One thing worth calling out more clearly is how signalling often works in both directions. It’s easy to think of it as a broadcast – something we do to influence others – but the loop usually doesn’t stop there. What we signal gets reflected back to us in small ways: people’s reactions, group responses, shifts in status or approval. Over time, our behaviour and our identity itself adapts to those reflections.

Identity and signalling have a relationship linked through feedback loops.

Let’s go back to our protagonist from scene 2 going for their alumni reunion. They go for being subtle, and are asked about the wonderful watch. A full 3 minutes were spent talking about the difficulty in acquiring that watch because of the hoops they had to jump to get it. Their signal of success was reflected in their peers' curiosity and approval. This positive feedback reinforces their behaviour, making them more likely to value and signal status in the future through similar attempts. The signal they sent out has returned to reshape their own identity.

Similar thing with in-group policing. The more you call out others for being ‘not one of us’, the more invested you become in the rules that define the group – and in your own role as someone who upholds them. You end up deepening the very lines you once just noticed or reacted to. X causes Y, and Y slowly changes X in return.

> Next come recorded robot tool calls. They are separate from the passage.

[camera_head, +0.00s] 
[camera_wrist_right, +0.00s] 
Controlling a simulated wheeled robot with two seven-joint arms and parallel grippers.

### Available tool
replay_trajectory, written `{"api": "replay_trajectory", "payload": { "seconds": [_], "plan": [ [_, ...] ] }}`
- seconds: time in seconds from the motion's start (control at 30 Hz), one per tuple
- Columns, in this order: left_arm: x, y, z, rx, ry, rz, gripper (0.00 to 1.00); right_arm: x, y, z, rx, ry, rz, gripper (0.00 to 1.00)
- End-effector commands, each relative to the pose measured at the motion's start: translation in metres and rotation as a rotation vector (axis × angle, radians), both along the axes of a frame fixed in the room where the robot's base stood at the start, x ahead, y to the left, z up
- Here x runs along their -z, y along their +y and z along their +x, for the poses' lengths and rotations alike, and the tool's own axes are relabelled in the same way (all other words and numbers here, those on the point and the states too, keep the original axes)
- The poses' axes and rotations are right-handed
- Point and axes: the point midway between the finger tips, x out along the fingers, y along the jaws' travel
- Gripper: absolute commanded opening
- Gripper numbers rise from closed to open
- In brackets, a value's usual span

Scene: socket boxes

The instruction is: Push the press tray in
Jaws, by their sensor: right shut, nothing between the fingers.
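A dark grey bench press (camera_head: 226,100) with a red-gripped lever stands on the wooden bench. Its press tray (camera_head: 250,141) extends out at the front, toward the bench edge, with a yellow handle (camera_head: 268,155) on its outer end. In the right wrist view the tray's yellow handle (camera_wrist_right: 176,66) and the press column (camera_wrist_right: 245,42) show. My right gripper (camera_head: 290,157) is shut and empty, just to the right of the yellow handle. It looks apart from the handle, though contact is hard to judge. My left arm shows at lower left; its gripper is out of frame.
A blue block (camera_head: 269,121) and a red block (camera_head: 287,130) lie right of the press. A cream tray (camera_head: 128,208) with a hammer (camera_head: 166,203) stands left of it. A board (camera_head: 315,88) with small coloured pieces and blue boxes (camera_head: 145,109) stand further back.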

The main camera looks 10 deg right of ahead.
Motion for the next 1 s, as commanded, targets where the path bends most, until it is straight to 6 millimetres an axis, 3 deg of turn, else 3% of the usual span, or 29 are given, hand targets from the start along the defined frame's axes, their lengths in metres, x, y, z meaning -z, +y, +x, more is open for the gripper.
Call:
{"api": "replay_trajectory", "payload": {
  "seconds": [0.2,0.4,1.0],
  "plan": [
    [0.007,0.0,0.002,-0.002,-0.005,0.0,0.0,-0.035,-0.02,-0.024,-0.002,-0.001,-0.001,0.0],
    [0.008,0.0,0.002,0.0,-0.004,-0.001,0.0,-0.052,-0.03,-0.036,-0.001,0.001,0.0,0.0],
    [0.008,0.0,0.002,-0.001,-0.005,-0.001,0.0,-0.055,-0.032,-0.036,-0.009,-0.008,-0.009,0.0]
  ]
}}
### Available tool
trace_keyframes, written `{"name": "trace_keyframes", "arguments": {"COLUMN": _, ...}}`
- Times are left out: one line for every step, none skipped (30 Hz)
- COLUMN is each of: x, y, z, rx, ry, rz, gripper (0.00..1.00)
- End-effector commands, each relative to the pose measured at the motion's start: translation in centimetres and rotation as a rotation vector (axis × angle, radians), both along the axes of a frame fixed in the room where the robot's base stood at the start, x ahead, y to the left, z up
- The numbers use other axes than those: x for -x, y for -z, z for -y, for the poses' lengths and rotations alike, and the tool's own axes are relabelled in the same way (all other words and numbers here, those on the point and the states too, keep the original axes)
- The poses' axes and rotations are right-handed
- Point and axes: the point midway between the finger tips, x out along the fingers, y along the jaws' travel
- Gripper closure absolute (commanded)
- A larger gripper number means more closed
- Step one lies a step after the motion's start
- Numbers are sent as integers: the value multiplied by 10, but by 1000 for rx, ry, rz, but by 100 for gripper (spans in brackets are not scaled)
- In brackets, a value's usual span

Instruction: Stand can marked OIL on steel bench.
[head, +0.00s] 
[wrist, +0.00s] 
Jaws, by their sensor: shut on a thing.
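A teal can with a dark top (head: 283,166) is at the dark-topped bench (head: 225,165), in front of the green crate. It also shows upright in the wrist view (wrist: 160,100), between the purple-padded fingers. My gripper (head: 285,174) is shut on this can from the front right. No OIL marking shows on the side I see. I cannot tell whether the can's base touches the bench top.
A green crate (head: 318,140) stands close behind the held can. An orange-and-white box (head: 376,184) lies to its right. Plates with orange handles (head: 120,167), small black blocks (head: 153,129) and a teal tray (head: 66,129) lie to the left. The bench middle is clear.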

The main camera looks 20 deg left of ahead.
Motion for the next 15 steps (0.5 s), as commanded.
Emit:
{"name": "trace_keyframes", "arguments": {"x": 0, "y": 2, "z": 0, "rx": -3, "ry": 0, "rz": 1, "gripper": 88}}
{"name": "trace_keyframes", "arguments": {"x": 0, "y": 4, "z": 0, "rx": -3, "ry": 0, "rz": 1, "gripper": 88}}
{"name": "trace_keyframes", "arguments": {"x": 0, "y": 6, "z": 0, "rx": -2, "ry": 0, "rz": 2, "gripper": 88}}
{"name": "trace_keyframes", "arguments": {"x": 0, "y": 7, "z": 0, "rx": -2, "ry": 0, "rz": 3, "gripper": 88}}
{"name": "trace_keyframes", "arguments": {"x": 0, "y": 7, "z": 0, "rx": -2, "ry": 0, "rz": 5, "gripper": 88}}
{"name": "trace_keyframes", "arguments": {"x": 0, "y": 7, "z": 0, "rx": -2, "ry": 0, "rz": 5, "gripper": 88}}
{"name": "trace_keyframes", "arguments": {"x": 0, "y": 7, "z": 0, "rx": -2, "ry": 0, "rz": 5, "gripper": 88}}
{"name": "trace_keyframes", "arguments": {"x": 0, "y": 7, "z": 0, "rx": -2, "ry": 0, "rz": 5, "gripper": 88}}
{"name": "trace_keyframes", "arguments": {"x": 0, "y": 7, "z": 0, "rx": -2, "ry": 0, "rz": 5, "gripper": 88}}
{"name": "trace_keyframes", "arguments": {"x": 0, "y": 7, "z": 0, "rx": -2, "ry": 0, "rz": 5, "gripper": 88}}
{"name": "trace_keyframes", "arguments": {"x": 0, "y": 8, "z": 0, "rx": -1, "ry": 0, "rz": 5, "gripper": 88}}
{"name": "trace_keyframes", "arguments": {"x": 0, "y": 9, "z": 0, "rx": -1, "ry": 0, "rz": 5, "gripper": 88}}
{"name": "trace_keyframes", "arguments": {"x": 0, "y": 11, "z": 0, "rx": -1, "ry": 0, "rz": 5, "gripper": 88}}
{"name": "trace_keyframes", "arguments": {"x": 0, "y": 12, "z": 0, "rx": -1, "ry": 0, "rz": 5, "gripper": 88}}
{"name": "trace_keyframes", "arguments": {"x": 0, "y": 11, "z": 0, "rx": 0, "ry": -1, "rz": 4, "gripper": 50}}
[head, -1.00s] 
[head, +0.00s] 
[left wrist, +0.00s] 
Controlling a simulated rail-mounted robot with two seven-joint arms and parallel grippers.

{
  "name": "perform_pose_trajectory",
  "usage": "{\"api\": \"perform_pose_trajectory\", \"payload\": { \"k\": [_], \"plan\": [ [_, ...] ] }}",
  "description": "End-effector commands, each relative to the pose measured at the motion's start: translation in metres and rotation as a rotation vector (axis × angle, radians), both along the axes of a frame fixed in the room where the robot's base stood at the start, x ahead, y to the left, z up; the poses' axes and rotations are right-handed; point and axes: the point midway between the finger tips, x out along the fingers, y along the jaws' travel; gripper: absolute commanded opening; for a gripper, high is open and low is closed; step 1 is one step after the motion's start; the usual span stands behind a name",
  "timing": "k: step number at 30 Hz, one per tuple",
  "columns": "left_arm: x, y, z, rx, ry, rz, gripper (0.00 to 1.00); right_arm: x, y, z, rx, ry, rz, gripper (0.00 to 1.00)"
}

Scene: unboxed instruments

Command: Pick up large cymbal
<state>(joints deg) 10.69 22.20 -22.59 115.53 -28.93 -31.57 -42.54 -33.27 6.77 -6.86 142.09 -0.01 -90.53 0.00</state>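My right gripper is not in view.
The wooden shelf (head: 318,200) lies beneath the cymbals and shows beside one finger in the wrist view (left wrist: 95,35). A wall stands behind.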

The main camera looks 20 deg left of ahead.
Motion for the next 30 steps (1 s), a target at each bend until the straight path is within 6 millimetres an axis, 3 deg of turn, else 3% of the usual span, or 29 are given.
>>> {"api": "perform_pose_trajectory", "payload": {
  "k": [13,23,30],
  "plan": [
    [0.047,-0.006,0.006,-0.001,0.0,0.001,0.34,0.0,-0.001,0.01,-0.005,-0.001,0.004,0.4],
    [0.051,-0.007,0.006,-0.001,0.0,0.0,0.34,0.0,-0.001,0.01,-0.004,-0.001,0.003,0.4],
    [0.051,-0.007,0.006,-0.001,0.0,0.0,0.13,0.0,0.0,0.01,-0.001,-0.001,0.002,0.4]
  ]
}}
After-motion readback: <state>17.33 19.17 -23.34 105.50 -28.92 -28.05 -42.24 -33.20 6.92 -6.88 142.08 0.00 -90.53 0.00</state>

This kind of bidirectional loop doesn’t just happen at the individual level – it happens across groups and platforms too. And being aware of that loop can make us a bit more thoughtful: not just about what we’re signalling, but what that signal is doing to us in return.

In Conclusion

Signalling isn’t good or bad. It’s human. We all do it – sometimes out of fear, sometimes out of pride, often without knowing. But maybe it helps to ask: What am I broadcasting? How do I receive the echo? What am I becoming in response to that echo/feedback loop? And if the echo is shaping me more than I’m shaping it – maybe that’s worth noticing. Lastly, even if the loop is shaping me – do I like the person that echo is creating?

Because even anti-signals (“I don’t care what anyone thinks”) are signals. And even cynicism is a costume that eventually becomes the skin.